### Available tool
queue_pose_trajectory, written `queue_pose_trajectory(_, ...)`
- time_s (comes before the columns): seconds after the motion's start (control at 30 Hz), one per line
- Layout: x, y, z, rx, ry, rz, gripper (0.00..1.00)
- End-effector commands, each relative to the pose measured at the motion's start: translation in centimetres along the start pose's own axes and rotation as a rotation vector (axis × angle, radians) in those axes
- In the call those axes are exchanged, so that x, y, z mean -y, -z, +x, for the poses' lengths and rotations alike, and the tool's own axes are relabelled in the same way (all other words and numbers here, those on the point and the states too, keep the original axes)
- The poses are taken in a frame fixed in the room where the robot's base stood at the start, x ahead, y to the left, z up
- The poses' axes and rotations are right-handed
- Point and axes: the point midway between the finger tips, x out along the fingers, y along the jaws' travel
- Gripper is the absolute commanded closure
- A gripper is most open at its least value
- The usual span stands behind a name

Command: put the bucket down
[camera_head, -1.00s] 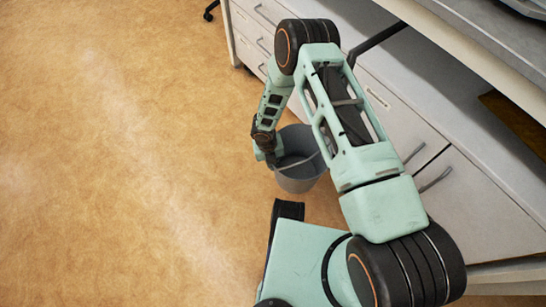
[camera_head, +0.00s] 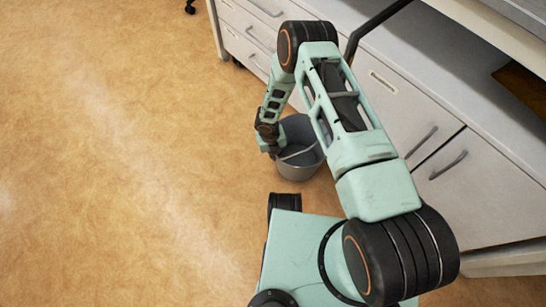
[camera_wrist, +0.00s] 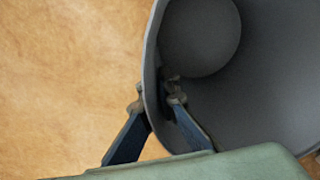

● ● ●

• **Exercise description**
Output the line containing "- A gripper is most open at its least value" along with every line after it to the end of the material, exactly as written, but without pictures.

• **Exercise answer**
- A gripper is most open at its least value
- The usual span stands behind a name

Command: put the bucket down
[camera_head, -1.00s] 
[camera_head, +0.00s] 
[camera_wrist, +0.00s] 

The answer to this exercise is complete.